On reconnaît, ici, quelques modèles « purs » de fonctionnement et on pourrait en déduire le type correspondant de culture En réalité, une entreprise est le plus souvent une combinaison de ces modèles et, par exemple, peut mettre en œuvre un modèle différent selon le service concerné (R et D ou production).
2.2. Les 5 configurations organisationnelles de H. Mintzberg.
Cet universitaire canadien très connu observe que toute entreprise est composée de 5 types d’acteur et que 5 modes de coordination des activités sont possibles. Sur cette base, il définit 5 configurations organisationnelles, chacune étant caractérisée par la combinaison d’un type d’acteur dominant et d’un mode principal de coordination ;
Les cinq types d’acteurs sont les suivants
– la direction générale, l’équipe de direction (« sommet stratégique »)
– l’ensemble des cadres et agents de maîtrise (« ligne hiérarchique »)
– les acteurs de la production (« centre opérationnel »)
– les acteurs des méthodes, ordonnancements, R et D, etc. (« technostructure »)
– les acteurs support des autres acteurs (« fonctionnels de support »)

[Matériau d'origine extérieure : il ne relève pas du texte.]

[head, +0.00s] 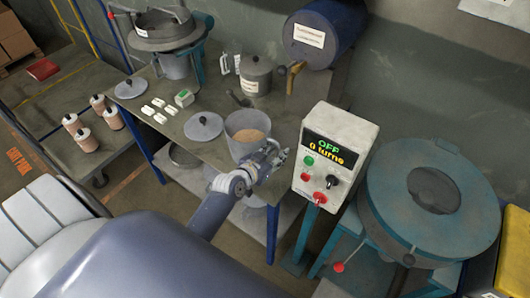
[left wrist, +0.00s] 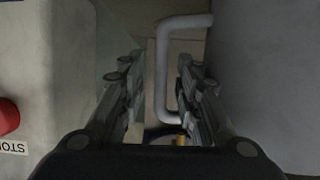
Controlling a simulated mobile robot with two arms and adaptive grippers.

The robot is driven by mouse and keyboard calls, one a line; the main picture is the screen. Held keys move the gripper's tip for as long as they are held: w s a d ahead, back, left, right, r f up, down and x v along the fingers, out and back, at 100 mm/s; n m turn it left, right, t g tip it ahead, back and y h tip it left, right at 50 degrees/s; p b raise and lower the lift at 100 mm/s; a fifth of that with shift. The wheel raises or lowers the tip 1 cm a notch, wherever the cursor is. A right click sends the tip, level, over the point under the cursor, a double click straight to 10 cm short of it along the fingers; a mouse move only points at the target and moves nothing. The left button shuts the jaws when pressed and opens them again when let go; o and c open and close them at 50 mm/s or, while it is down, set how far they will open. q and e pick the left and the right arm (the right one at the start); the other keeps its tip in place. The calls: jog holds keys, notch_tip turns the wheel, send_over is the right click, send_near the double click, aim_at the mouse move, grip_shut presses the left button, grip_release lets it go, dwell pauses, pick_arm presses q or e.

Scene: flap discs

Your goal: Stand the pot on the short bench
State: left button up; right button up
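A grey open pot (head: 243,120) with tan grainy contents stands upright near the front right corner of a bench (head: 190,138). My left gripper (head: 270,157) is at the pot's right side, by its handle. In the left wrist view the pot's wall (left wrist: 275,80) fills the right, and its pale loop handle (left wrist: 162,75) lies between my left gripper's fingers (left wrist: 158,95). The fingers are apart, with gaps beside the handle bar. I cannot tell which surface is the short bench. My right gripper is not in view.
A control box (head: 335,155) reading OFF stands right of the pot; its red button (left wrist: 8,117) is close in the left wrist view. A lidded pot (head: 256,75), loose lid (head: 203,126) and white blocks (head: 160,110) share the bench. A round machine (head: 430,200) stands at right.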

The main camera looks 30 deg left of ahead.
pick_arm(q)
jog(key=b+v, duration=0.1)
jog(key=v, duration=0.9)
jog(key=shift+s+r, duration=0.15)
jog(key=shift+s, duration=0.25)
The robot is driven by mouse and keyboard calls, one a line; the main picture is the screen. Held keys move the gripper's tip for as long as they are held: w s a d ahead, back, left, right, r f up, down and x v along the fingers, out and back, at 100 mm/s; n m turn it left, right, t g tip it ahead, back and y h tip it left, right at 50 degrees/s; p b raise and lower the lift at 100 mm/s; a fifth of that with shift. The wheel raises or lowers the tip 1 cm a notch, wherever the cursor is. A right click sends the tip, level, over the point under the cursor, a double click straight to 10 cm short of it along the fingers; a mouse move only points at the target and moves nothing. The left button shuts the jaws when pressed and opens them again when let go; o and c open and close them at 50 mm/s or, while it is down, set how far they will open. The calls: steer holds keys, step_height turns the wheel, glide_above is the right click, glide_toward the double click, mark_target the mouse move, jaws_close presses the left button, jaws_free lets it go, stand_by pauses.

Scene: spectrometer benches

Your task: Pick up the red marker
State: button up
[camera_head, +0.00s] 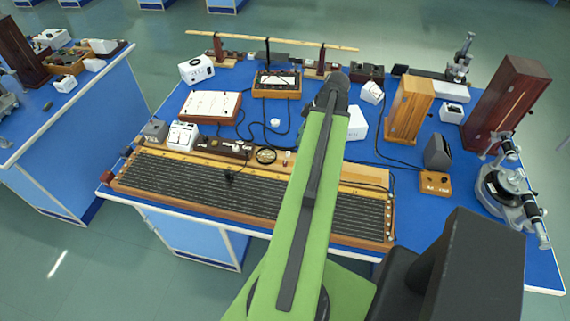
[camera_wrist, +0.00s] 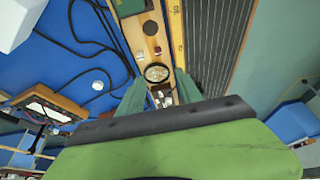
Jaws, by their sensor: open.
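No object in view is clearly a red marker. A small red-topped piece (camera_head: 286,157) stands on the wooden strip beside the round dial; a small red spot (camera_wrist: 157,50) shows by the dial in the wrist view. I cannot tell whether either is the marker. In the wrist view my gripper (camera_wrist: 159,92) is open, its two greenish fingers spread either side of the wooden strip and the dial, with nothing seen held. In the head view my green arm reaches over the bench and hides the fingers and part of the bench.
The long slatted wire board (camera_head: 250,193) fills the blue bench's front. The round dial (camera_head: 265,156) sits behind it. A wooden box (camera_head: 408,108), a dark-red case (camera_head: 502,105) and a metal instrument (camera_head: 508,190) stand right. Black cables (camera_wrist: 82,45) cross the blue top.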

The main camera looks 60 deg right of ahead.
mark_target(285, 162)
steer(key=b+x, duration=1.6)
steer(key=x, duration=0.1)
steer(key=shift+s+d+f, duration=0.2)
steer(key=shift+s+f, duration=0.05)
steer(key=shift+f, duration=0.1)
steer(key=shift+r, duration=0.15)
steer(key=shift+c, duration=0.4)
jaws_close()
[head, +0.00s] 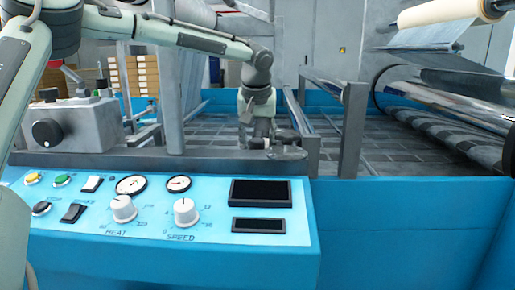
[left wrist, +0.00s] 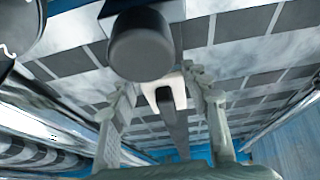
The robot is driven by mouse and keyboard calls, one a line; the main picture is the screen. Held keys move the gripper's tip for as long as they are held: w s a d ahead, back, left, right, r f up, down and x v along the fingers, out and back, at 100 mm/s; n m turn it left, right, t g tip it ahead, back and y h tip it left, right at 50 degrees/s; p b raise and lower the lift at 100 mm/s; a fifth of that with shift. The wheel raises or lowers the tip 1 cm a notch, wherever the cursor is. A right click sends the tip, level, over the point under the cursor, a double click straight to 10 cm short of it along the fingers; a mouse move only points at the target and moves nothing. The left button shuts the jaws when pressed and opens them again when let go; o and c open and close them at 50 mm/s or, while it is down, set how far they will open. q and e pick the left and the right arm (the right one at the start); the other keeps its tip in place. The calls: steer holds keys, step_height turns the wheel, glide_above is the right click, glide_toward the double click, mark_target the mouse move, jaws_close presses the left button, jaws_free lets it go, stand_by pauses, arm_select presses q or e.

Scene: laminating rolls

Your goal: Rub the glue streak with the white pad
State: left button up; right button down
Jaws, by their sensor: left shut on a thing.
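My left gripper (head: 262,137) reaches down behind the grey ledge of the blue machine in the head view. In the left wrist view the two fingers of my left gripper (left wrist: 162,92) stand on either side of a white piece with a dark grey part, which looks like the white pad (left wrist: 160,85). The gripper is shut on it; ledge and fingers hide the pad in the head view. I cannot make out the glue streak in either view. My right gripper is in neither view.
The control panel (head: 150,210) with knobs and gauges is in front. A dark rounded cylinder end (left wrist: 142,45) is close to the fingers in the left wrist view. A grey post (head: 352,130) and a large roller (head: 440,102) stand to the right.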

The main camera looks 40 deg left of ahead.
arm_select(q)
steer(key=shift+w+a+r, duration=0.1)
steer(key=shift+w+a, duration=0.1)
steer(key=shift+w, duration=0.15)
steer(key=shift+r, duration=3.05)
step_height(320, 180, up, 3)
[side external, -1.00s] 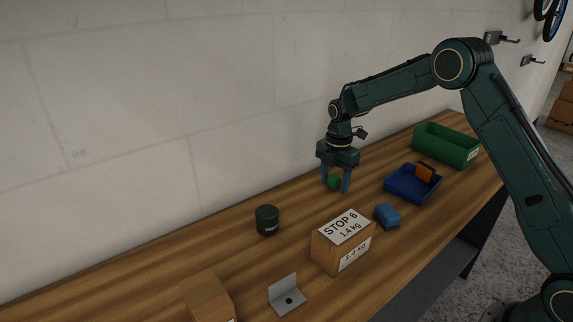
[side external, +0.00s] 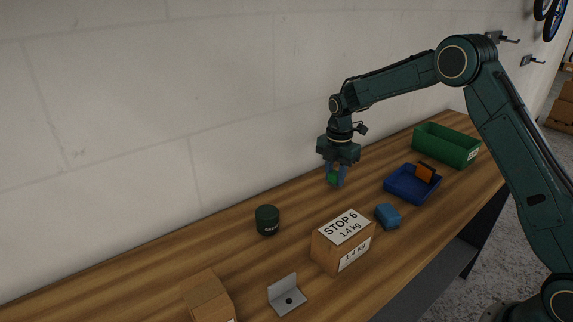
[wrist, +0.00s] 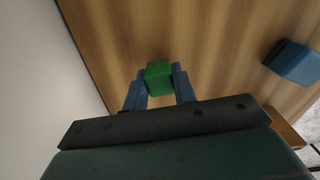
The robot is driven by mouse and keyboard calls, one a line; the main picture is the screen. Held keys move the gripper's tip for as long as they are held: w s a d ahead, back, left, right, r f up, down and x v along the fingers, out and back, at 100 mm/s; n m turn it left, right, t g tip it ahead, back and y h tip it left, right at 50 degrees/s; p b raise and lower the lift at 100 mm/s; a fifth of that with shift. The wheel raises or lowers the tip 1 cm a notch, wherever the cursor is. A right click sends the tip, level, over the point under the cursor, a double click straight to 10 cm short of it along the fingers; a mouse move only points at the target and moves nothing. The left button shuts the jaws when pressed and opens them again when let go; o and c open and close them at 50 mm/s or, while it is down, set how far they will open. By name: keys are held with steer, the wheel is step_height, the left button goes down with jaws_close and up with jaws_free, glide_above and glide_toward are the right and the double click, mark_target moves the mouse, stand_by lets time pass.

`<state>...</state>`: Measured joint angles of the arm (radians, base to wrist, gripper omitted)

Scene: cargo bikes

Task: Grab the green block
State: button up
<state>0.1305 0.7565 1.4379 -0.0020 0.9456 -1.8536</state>
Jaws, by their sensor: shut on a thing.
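The green block (side external: 333,178) is a small cube at the back of the wooden bench, near the wall. My gripper (side external: 336,180) points down at it, with its blue fingers shut on the block. In the wrist view the green block (wrist: 159,78) sits between the two blue fingers of my gripper (wrist: 160,86), one on each side. The block is low, at or very near the bench top; I cannot tell whether it touches the wood. The fingers hide part of the block in the side view.
A blue tray (side external: 400,193) with an orange piece (side external: 425,173) and a green bin (side external: 437,152) stand to the right. A blue block (side external: 388,216), a STOP 6 box (side external: 327,252), a dark can (side external: 267,220), a grey bracket (side external: 289,300) and a cardboard box (side external: 207,297) stand nearer. The wall (side external: 250,120) is close behind.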

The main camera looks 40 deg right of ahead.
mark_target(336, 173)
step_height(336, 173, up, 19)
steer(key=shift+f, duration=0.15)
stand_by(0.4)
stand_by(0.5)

Les cinq modes de coordination sont les suivants
– la coordination par les ordres directs du responsable à ses subordonnés (supervision directe) ;
– la coordination par la définition des postes ou des manuels de procédures (standardisation des tâches) ;
– la coordination par le fait que chacun sait ce qu’il peut attendre des autres (standardisation des compétences ;
– la coordination par le résultat que chacun doit réaliser (la standardisation des résultats) ;
– la coordination par ajustement mutuel direct dans un environnement complexe et incertain.
Les 5 configurations organisationnelles sont les suivantes
-la structure simple : l’acteur clé est la direction et le mode principal de coordination les ordres directs.
L’exemple type est la petite entreprise ;
-la bureaucratie mécaniste : l’acteur principal est la « technostructure » et le mode de coordination principal est la standardisation des tâches. C’est souvent la culture des entreprises industrielles classiques exerçant des activités répétitives.
-la bureaucratie professionnelle : l’acteur clé est alors le « centre opérationnel » et la coordination repose sur la standardisation des compétences. C’est la culture d’entreprises comportant des professionnels hautement qualifiés.
-la forme divisionnaire : l’acteur clé de l’organisation est la « ligne hiérarchique » et la coordination repose sur la standardisation des résultats. C’est la culture des grandes entreprises à activités multiples.
–l’adhocratie (mot venant de « ad hoc » = ajusté à la situation, au projet) : les acteurs clés sont le « centre opérationnel » et les « fonctionnels de support » et le mode de coordination est l’ajustement mutuel.
C’est la culture des entreprises flexibles, adaptables selon les besoins et les contraintes et situées dans un environnement dynamique.
Ici aussi, i s’agit de modèles « purs » la réalité observable montrant généralement des combinaisons.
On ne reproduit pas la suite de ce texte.